Provided entries:
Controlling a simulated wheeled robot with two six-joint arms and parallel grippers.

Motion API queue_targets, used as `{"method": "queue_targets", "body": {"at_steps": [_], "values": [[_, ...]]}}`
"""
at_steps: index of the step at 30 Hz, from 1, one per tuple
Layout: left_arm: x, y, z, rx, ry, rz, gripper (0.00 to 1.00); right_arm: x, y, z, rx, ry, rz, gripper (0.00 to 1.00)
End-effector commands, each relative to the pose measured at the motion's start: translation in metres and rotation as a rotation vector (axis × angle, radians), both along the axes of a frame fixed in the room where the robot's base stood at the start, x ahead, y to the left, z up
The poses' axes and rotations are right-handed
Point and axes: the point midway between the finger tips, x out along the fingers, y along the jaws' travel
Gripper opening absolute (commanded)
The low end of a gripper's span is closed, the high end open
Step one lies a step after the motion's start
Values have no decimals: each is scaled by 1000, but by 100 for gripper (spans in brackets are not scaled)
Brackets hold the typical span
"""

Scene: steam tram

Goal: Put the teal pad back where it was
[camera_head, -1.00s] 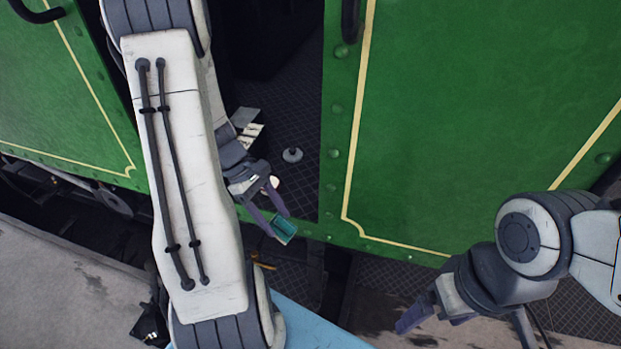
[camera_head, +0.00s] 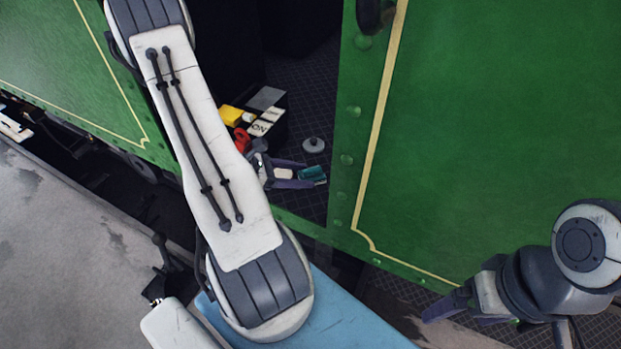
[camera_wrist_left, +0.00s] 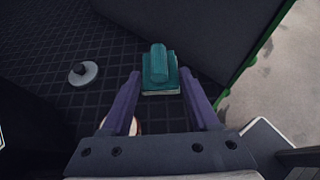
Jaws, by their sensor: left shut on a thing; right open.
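The teal pad (camera_head: 313,173) is held between the fingertips of my left gripper (camera_head: 308,180), inside the dark doorway of the green tram. In the left wrist view the teal pad (camera_wrist_left: 160,84) has a rounded teal grip on top and a pale lower edge. The fingers of my left gripper (camera_wrist_left: 160,88) stand on either side of it. I cannot tell whether its underside touches the floor. My right gripper (camera_head: 466,314) is open and empty at the lower right, outside the tram.
A grey round knobbed piece (camera_head: 314,145) stands on the dark checkered floor (camera_head: 308,95). A cream round thing (camera_head: 284,173) lies beneath my left gripper. Yellow (camera_head: 231,115), red (camera_head: 241,138) and white labelled items (camera_head: 262,127) lie left of it. The green door-side panel (camera_head: 348,160) bounds the right.

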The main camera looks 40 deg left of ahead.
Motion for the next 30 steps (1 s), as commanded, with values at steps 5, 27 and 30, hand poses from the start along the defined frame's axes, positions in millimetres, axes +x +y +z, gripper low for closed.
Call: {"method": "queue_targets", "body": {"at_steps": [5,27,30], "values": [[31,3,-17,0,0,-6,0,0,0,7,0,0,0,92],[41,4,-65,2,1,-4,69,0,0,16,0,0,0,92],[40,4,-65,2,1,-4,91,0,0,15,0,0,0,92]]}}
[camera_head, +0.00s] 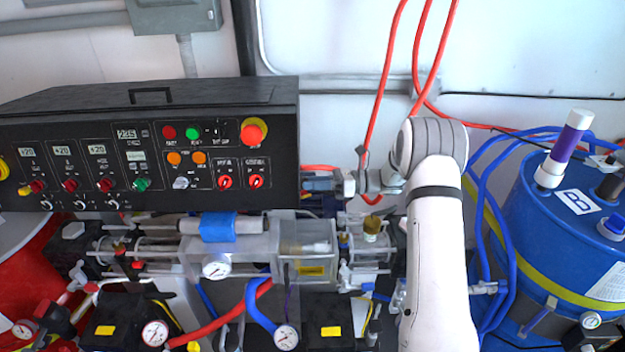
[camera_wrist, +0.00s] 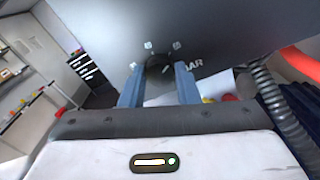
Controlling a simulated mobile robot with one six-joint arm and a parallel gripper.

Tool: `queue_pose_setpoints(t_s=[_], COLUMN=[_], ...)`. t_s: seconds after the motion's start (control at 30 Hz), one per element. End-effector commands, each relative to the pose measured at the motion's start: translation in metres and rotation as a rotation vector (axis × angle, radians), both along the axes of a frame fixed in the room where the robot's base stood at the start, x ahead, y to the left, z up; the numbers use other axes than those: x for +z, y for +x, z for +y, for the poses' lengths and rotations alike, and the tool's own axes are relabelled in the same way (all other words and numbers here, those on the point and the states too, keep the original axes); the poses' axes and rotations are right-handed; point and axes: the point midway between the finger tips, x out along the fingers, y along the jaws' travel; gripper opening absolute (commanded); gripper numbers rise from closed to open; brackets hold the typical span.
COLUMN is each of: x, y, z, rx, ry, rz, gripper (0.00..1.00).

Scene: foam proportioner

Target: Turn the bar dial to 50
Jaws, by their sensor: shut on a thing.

What the task asks: Copy out every line in the listing where the word "parallel" appears.

Exercise answer:
Controlling a simulated wheeled robot with two six-joint arms and parallel grippers.
Controlling a simulated mobile robot with one six-joint arm and a parallel gripper.

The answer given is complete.